You are in the top 100 now after a great career at UCLA. But if someone were on the fence about whether to stay in college or try to make a go of it on the tour, what would you tell them? What are the hardest transitions to make? What is something you wished someone had told you in advance?
• I would tell them that college is always a good option no matter how good you are because there’s life after tennis and you’ll have something to fall back on. But there are exceptions. If you’re winning junior Slams or have a good ATP ranking before college, then there’s a reason to go pro. But you can’t go wrong.
Everyone has different paths. There are so many different lessons and transitions. For me, it was going from three years in college where I was very comfortable and had a team with me, to traveling alone week after week and fighting for yourself. You’re out there and it’s all about you. You’ve got to really take care of yourself because you’re the most important thing. I had to realize that.
I put a lot of pressure on myself to do really well. But that’s me. My older self would tell my younger self to relax more, enjoy the process and keep working hard. But really make sure you’re enjoying it. Sometimes I’m really tough on myself and want it more than I should.
What’s your best Roger Federer story?

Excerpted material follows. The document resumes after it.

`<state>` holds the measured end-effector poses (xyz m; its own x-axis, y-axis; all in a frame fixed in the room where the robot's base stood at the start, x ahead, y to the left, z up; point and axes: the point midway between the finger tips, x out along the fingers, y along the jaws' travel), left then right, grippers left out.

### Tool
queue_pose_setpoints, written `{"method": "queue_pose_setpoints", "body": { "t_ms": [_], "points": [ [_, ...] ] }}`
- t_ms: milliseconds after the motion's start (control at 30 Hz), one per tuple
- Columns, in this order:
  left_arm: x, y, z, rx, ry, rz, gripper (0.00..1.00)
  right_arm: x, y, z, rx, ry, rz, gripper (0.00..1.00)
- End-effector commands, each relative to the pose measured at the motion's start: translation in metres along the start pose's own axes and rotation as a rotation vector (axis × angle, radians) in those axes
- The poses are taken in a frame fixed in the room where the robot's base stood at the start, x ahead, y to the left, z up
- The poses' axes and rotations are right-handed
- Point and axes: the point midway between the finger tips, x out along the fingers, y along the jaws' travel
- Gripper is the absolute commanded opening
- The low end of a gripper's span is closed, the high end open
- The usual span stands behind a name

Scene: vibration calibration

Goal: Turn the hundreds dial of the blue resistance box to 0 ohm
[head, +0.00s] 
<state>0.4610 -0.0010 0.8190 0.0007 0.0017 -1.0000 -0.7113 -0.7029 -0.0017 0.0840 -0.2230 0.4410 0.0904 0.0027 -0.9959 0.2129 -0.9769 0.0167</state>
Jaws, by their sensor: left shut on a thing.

Everyone has one!
Editor’s Note: In December 2017, McDonald trained with Federer in Dubai.
• Probably in Dubai going to the Burj Al Arab. Going swimming and hanging out inside the hotel and at the pool. You can’t really go unless you’re staying there. It’s like a six-star hotel. So he took us there—me and Ernesto [Escobedo]—on the last day to hang out.
We were just chilling, got lunch—he cleared a whole restaurant so we could sit there and eat. It was crazy.